WHAT THE TASK ASKS: Pull out every line below that holds the word "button".

MATERIAL:
═══

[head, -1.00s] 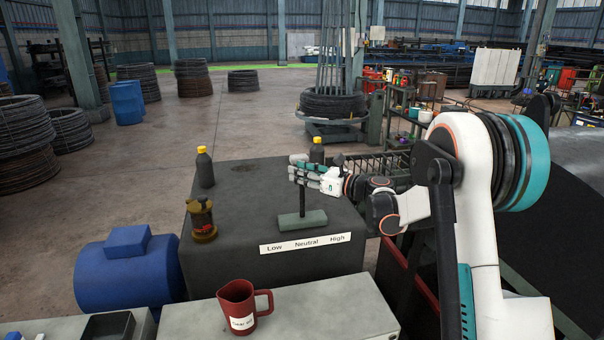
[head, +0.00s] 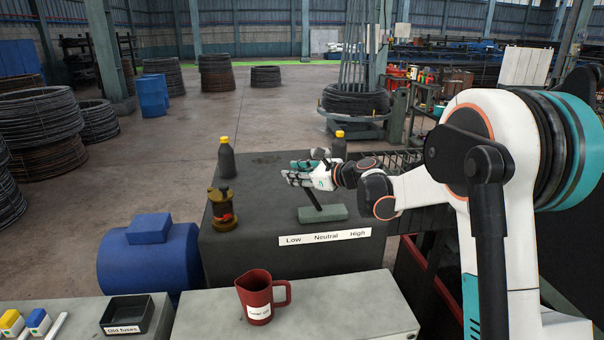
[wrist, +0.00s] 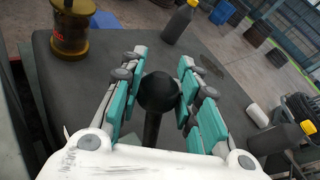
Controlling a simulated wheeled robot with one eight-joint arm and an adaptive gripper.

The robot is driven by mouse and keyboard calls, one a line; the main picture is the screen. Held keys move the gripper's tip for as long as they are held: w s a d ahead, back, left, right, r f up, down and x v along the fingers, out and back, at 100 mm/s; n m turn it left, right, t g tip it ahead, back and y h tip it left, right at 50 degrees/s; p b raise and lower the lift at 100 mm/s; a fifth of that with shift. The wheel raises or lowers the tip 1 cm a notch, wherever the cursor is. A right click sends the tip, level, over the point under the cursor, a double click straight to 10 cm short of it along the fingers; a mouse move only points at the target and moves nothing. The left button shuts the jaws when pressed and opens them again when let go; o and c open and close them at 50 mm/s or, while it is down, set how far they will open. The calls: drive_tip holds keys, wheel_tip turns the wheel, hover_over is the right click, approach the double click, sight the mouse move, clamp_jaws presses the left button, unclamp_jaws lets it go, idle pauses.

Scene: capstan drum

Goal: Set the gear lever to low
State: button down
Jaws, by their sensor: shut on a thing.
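The gear lever (head: 312,200) is a dark stick rising from a grey-green base (head: 323,214) on the dark housing. It leans to the left, toward the Low end of the label plate (head: 325,237), which reads Low, Neutral, High. In the wrist view its round black knob (wrist: 158,91) sits between the fingers, with the stick below it. My gripper (head: 298,175) reaches in from the right and is shut on the lever's knob; its fingers also show in the wrist view (wrist: 160,85). In the head view the fingers hide the knob.
Dark bottles with yellow caps (head: 226,158) (head: 339,146) and a brass oiler (head: 223,208) stand on the housing (head: 260,255). A red jug (head: 258,298) stands on the front bench, with an old fuses tray (head: 127,315) farther left. A blue motor (head: 150,255) is at the left.

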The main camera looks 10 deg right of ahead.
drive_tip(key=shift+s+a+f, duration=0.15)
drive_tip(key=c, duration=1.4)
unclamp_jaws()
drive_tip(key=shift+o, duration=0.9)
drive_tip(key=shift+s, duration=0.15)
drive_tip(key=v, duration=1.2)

═══

ANSWER TO THE PROBLEM:
The robot is driven by mouse and keyboard calls, one a line; the main picture is the screen. Held keys move the gripper's tip for as long as they are held: w s a d ahead, back, left, right, r f up, down and x v along the fingers, out and back, at 100 mm/s; n m turn it left, right, t g tip it ahead, back and y h tip it left, right at 50 degrees/s; p b raise and lower the lift at 100 mm/s; a fifth of that with shift. The wheel raises or lowers the tip 1 cm a notch, wherever the cursor is. A right click sends the tip, level, over the point under the cursor, a double click straight to 10 cm short of it along the fingers; a mouse move only points at the target and moves nothing. The left button shuts the jaws when pressed and opens them again when let go; o and c open and close them at 50 mm/s or, while it is down, set how far they will open. The calls: drive_tip holds keys, wheel_tip turns the wheel, hover_over is the right click, approach the double click, sight the mouse move, clamp_jaws presses the left button, unclamp_jaws lets it go, idle pauses.
State: button down

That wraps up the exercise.